Klarman's skepticism about the courts and social change may explain why there is a certain disjuncture in From the Closet to the Altar between the tone and the bottom-line conclusions. I would infer that Klarman set out to write a book more sympathetic to the countermobilization myth but appropriately changed his mind as the facts on the ground changed. The backlash to victories by LGBT-rights litigators is described with terms such as "fierce" and "formidable," although, as Klarman's account shows, in a majority of cases the statutes and initiatives that resulted from these backlashes didn't make the status quo worse, and some backlashes backfired—for example, the attempt to defeat Governor Howard Dean of Vermont and to unseat legislators in Massachusetts who opposed a constitutional amendment reversing Goodridge. Klarman devotes nearly two pages to the theory that Goodridge cost John Kerry the 2004 election by shifting Ohio to Bush, while the criticism of that theory is relegated to a footnote.

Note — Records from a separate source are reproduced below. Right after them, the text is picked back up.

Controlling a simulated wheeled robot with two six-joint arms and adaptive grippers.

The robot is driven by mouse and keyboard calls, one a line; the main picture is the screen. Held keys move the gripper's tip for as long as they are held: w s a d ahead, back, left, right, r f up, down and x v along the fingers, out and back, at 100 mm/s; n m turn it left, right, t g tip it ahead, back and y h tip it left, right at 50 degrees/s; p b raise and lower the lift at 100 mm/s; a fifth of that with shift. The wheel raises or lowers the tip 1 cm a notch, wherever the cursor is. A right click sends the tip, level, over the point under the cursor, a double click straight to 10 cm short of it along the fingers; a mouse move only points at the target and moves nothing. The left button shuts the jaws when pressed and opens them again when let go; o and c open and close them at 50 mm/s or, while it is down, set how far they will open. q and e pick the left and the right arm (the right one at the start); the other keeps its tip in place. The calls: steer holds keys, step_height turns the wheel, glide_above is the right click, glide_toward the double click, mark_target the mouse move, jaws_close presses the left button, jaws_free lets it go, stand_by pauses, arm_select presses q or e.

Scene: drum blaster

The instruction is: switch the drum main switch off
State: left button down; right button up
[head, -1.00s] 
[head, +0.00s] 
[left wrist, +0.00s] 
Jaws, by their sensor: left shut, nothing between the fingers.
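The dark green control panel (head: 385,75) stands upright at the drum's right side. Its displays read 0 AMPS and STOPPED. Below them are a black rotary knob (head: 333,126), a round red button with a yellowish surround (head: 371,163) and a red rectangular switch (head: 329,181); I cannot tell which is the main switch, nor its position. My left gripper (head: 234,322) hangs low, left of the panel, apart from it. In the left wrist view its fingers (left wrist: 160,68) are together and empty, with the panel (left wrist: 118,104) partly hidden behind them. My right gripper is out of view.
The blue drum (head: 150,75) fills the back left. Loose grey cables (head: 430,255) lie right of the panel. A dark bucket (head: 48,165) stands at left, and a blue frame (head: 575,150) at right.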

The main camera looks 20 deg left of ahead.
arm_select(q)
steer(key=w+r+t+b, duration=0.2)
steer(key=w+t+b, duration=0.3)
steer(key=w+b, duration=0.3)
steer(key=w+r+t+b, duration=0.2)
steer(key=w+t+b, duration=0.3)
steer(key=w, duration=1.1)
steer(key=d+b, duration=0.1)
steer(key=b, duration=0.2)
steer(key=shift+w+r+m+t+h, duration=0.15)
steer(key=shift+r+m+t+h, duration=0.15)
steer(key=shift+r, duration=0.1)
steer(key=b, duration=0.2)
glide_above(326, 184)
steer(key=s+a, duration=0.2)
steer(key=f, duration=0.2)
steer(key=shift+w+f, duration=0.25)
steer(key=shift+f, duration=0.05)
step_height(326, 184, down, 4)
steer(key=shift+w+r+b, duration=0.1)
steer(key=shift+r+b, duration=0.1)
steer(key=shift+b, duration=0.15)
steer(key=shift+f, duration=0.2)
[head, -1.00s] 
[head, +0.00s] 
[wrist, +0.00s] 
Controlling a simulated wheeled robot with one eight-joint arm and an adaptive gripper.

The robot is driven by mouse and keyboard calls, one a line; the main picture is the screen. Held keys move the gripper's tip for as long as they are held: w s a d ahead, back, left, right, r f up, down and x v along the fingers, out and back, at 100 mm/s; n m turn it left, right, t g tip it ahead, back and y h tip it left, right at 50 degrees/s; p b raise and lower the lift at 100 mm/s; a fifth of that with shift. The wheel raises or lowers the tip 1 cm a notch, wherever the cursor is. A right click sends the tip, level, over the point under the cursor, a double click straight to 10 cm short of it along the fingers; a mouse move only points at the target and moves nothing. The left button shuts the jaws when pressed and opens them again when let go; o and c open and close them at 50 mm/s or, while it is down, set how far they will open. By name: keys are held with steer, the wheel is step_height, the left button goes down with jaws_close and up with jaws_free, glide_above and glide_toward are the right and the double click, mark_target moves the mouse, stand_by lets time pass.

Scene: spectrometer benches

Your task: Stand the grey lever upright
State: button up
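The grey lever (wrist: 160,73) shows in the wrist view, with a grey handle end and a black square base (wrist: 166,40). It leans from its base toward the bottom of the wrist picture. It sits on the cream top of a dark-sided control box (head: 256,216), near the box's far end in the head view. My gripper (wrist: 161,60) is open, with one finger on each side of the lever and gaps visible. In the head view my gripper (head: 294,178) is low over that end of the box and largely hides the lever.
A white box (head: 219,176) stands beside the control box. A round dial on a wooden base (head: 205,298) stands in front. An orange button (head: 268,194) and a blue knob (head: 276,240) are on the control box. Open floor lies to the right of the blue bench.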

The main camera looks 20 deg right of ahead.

Still, Klarman's meticulously researched book brims with historical detail and provides data that allow readers to make their own judgments. Ultimately, his skeptical perspective makes his optimistic conclusions all the more powerful. Even when he lends more credence to the backlash fears than I would, he avoids the most problematic aspects of the countermobilization myth. Most important, Klarman is clear that from Anita Bryant's campaign against progressive city councils to the first Maine referendum overruling same-sex-marriage rights, backlash is a potential consequence to any victory, not just victories won through the courts. (Litigation is more potentially more dangerous only to the extent that courts might be more likely to get well in front of public opinion, although as Klarman's work also makes clear, courts tend to be far more reluctant to do this than is commonly assumed.) "Had the Hawaii legislature enacted gay marriage in 1993 or the Massachusetts legislature done so in 2003," Klarman notes, "it would likely have ignited political backlashes similar in scope to what transpired after Baehr and Goodridge." There is no such thing as risk-free political change—transformations of the status quo are rarely accomplished without substantial reaction.

One of Klarman's most intriguing and important insights is that some political backlash might even be integral to the success of social-reform movements. In From Jim Crow to Civil Rights, Klarman notes the extent to which Brown radicalized Southern politics. Yet this radicalization was probably necessary to the legislative successes of the civil-rights movement, making Northern supporters of civil rights as committed as segregationists. (As with same-sex marriage, what this backlash cost is also unclear, since the "moderation" of Southern governors like Big Jim Folsom who were displaced by the Brown backlash was more rhetorical than substantive. Folsom may have engaged in less overt race-baiting than George Wallace, but he wasn't about to lead a dismantling of Jim Crow either.) Similarly, whatever the short-term political advantages of the conservative mobilization against victories by the LGBT-rights movement, the opposition itself tended to alienate moderates. This helps to explain why public opinion has strongly tended to favor gay and lesbian rights (including same-sex-marriage rights) despite the dire predictions of proponents of the countermobilization myth.

While it was just released, From the Closet to the Altar was of course completed before the remarkable run of victories in 2012, and to show how quickly the ground is changing, Klarman makes an argument—one that I probably would have agreed with at the time it was made—that "Obama is unlikely to endorse gay marriage before the 2012 election." While Klarman has no way of knowing not only that Obama would endorse same-sex marriage but that it would be a non-issue in the campaign—let alone that supporters of marriage equality would turn the tables in state referendums—his bottom line is optimistic: Same-sex marriage, Klarman convincingly argues, is inevitable, and the opposition will eventually (although certainly not in the short term) "whither away."

The ultimate lesson of same-sex-marriage litigation is that politics is about conflict and that while it's important to be mindful of backlash, it's also a mistake to let it discourage any potentially successful strategy (including litigation). There's no painless way of altering a status quo that many people are committed to, and short-term countermobilization does not ensure defeat in the long run. The success of the LGBT-rights movement is a testament to this fact.